Its significance is known to all concerned.

However, the means to translate this significance into reality seems somewhat difficult on the side of the revolutionary groups.

But it doesn't happen to be all that difficult on the part of the enemy since, apart from having one point something billion people, its economy is included in the one to ten ranks in the world.

Moreover it's a country rising in military and technology".

"Therefore, the enemy has advantages in bringing the situation prevailing in today's theatre of war to the direction of its liking," the CAS of PLA admitted.

"However if they are asked, does this make them believe that they will win the fight, they say no," Ngouba said and made reference to reports published in the newspapers in which Army Commanders and Generals had said that the military can't solve the issue.

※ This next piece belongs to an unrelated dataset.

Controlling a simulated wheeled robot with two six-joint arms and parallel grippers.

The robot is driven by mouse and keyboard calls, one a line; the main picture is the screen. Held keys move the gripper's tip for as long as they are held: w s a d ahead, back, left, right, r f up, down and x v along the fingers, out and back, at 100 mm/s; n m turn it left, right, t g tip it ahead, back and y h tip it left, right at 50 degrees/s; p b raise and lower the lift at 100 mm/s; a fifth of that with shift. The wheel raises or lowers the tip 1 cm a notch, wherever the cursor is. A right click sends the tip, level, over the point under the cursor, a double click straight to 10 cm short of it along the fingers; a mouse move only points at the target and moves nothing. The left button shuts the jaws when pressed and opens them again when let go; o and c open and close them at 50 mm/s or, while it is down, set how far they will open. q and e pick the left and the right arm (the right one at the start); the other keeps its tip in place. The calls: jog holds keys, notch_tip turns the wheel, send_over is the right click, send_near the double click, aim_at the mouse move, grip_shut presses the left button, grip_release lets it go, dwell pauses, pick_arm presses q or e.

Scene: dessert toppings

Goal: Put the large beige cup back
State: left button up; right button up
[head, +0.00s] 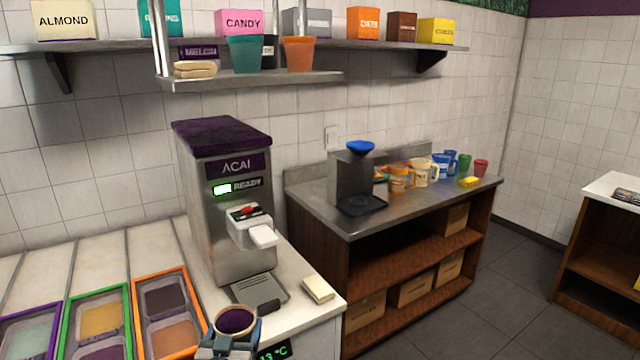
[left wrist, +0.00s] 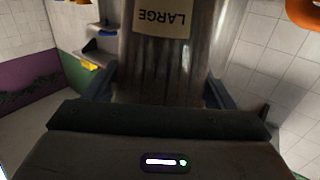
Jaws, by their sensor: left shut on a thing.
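The large beige cup (head: 236,308) is near the bottom of the head view, upright, with a light rim and purple inside. My left gripper (head: 232,338) is shut on it from the near side, in front of the white counter. In the left wrist view the fingers of my left gripper (left wrist: 160,95) stand on both sides of the cup's wall (left wrist: 165,75), which looks dull and streaked. A tag reading LARGE, upside down, shows on it. The cup's lower part is hidden by the gripper in the head view. My right gripper is not in view.
The acai machine (head: 225,200) stands just behind the cup, with its drip tray (head: 257,290) below. Framed topping bins (head: 168,310) are to the left. A beige block (head: 318,289) lies at the counter's right. Shelves (head: 255,80) hold cups and boxes; a metal side table (head: 385,212) carries several mugs.

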The RPF leader also admitted that the insurgent groups lacked means and resources for taking forward and working harder on the situation, not only in terms of materials but also in moral and other issues.

"Yet it's a relative matter.

There will be no question of the enemy winning as it has larger number of population and is bigger or we will be defeated since ours is a small nation with lesser population.

It's just that they are taking a little more advantages," Ngouba said.

Regarding the mass mobilisation by the RPF/PLA for its movement, the Chief of PLA said that all the (revolutionary) parties feel the necessity of mass participation in the liberation movement.

"However, the parties seem to have different views and strategies on how to embrace the people in the movement.

"To the RPF, mass participation in the liberation movement should be based on systematised phases," he said.

He further said, "When we come back to the reality, after forgetting ourselves for a while, we find that what we believed ourselves to be contradicts the reality and that disappoints".